* Begin Supplied entries *

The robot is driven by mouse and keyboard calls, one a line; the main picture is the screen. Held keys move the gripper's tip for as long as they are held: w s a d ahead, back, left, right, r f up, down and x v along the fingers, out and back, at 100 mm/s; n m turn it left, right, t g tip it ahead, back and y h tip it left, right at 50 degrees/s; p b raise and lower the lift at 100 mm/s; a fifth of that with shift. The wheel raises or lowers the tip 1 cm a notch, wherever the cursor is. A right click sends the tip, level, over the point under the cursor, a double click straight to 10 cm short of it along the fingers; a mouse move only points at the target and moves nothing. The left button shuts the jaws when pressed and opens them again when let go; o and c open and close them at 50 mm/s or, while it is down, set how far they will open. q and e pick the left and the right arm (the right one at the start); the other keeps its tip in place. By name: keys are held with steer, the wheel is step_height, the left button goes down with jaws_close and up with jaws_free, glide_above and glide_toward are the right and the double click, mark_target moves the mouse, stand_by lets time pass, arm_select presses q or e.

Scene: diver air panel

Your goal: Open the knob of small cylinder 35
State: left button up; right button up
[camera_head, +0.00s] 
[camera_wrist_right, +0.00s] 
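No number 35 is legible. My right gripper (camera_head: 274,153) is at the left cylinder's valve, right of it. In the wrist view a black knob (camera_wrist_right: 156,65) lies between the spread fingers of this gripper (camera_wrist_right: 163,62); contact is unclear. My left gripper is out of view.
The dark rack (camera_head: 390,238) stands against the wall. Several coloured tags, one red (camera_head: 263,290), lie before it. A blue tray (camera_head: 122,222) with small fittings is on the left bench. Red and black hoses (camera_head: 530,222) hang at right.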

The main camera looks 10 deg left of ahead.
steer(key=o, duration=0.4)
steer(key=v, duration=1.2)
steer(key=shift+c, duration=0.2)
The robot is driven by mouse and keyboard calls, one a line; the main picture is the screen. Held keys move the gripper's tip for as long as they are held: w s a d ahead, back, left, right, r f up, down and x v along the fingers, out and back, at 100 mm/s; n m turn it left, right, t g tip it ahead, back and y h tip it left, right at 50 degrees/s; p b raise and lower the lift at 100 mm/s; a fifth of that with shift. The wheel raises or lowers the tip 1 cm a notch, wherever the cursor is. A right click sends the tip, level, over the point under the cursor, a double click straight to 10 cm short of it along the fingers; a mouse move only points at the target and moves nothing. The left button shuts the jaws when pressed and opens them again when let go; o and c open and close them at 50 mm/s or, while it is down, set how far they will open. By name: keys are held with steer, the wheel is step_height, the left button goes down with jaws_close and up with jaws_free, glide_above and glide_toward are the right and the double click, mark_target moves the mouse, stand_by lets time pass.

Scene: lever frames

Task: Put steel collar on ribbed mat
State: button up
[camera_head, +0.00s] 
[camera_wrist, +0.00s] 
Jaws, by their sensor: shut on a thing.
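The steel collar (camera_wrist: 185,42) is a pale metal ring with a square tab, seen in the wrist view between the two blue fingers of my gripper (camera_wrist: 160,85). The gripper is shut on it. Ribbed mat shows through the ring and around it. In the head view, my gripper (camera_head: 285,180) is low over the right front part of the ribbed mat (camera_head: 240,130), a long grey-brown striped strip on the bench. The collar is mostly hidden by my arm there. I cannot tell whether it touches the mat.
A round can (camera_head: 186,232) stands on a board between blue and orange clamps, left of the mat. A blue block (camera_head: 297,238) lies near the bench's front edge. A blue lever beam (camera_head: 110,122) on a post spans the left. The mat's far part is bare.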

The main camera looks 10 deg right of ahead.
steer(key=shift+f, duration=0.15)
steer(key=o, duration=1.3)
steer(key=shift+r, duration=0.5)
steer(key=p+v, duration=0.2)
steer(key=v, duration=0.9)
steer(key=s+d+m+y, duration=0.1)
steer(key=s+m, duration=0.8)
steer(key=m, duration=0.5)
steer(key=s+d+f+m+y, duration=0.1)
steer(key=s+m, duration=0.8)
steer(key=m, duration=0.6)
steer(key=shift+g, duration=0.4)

* End Supplied entries *

#### [Work to do]
Include both ends. Return the line holding "Scene: lever frames" and all lines after it in the records above, exactly as written.

#### [Right answer]
Scene: lever frames

Task: Put steel collar on ribbed mat
State: button up
[camera_head, +0.00s] 
[camera_wrist, +0.00s] 
Jaws, by their sensor: shut on a thing.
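The steel collar (camera_wrist: 185,42) is a pale metal ring with a square tab, seen in the wrist view between the two blue fingers of my gripper (camera_wrist: 160,85). The gripper is shut on it. Ribbed mat shows through the ring and around it. In the head view, my gripper (camera_head: 285,180) is low over the right front part of the ribbed mat (camera_head: 240,130), a long grey-brown striped strip on the bench. The collar is mostly hidden by my arm there. I cannot tell whether it touches the mat.
A round can (camera_head: 186,232) stands on a board between blue and orange clamps, left of the mat. A blue block (camera_head: 297,238) lies near the bench's front edge. A blue lever beam (camera_head: 110,122) on a post spans the left. The mat's far part is bare.

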The main camera looks 10 deg right of ahead.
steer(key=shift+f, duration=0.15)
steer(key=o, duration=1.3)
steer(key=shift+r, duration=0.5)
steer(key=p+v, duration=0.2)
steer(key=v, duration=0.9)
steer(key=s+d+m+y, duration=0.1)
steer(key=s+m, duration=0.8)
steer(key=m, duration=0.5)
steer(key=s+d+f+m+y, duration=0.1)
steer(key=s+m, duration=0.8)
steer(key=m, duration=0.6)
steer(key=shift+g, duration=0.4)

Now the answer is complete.